土佐24万石の殿様、山内容堂公は酒と星を愛した。山内家に残る天体望遠鏡は容堂公が使ったものらしい。口径が6cmほどで鏡筒は漆塗りの美しい木製である。金属部はまばゆいばかりの真鍮製、多くのアイピースの中に、サングラスやムーングラスがあることを見ても、これが地上用ではないことがわかる。ドイツ光学の名門シュナイダーとフラウンホーファーの合作である。

 1835年のハレー彗星回帰の時、おそらくこの望遠鏡が高知城の中でその姿を捉えたことと思う。坂本龍馬が生まれた年である。世は天上を舞う”龍”という事で騒いだ。この時代には彗星は一般には天体として認識されていなかったのである。
 この武家時代の望遠鏡で、ハレー彗星を見てみたい。それはどのような輝きなのか、大いに興味があった。

 ところが思わぬところでチャンスがやってきた。
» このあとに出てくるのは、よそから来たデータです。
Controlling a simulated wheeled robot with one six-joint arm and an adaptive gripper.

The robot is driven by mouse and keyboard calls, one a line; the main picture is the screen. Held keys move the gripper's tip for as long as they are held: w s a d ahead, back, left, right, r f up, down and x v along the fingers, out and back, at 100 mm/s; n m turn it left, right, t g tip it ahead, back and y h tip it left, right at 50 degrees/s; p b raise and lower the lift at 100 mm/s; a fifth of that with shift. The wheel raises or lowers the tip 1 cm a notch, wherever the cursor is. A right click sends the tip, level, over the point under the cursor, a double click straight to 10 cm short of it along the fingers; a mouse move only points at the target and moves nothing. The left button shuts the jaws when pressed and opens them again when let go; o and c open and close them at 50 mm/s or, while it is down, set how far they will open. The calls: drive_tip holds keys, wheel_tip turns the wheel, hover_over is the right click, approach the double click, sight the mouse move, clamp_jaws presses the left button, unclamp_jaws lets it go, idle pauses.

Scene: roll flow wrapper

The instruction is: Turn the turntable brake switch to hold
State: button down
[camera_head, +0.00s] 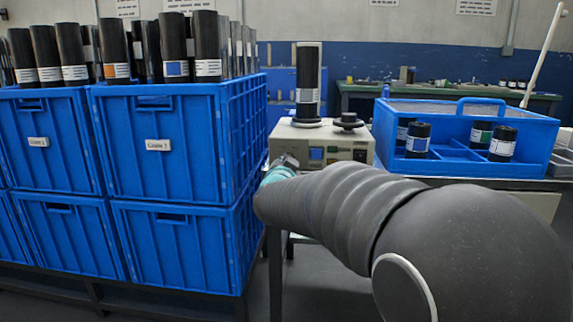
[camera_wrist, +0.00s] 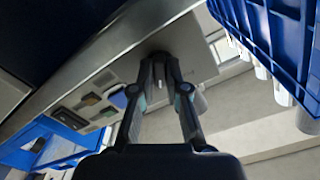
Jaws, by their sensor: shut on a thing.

この山内家の望遠鏡が、修理の目的で芸西天文台に移動したのだ。折から頭上には1986年のハレー彗星が輝いていた。そこで”容堂公の望遠鏡でハレー彗星を見よう”という変わった観測会が芸西天文台で開かれたのである。
 レンズは見事に南天に輝くハレー彗星を映し出した。山内容堂も見たハレー彗星である。レンズは青の非常に強いイメージであったが見事なシャープさ。この望遠鏡は1835年以来、実に151年振りにハレー彗星を映し出したのである。

 土佐には昔から天文学者が多かった。土佐山田町で、学問の神様として知られている谷秦山は、江戸時代の暦学者であった。彼は渾天儀と言う天体の動きを説明する機械を自作して、月や太陽の動きを研究した。その後現れた高知市の川谷薊山はそれらを使って天体の運動を研究し、日食の予報を出したりした。

 当時、幕府の天文方では暦を発行し日食や月食の予報を出していたが、それには宝暦13年9月1日の日食の予報が抜けていることに気がついた。しかし幕府の天文方ではがんとして薊山の説を受け入れなかった。世間ではこの対立を大いに注目した。しかし予報は見事的中した。薊山の日食の予報の当日、彼の住む高知市の比島山の上空には見事な日食が輝いた。こうして天文家としての薊山の名は日本国中に轟いたのである。

 ”江戸時代の天文学は土佐の山間より始まった”という考えは聊か行き過ぎであろうか?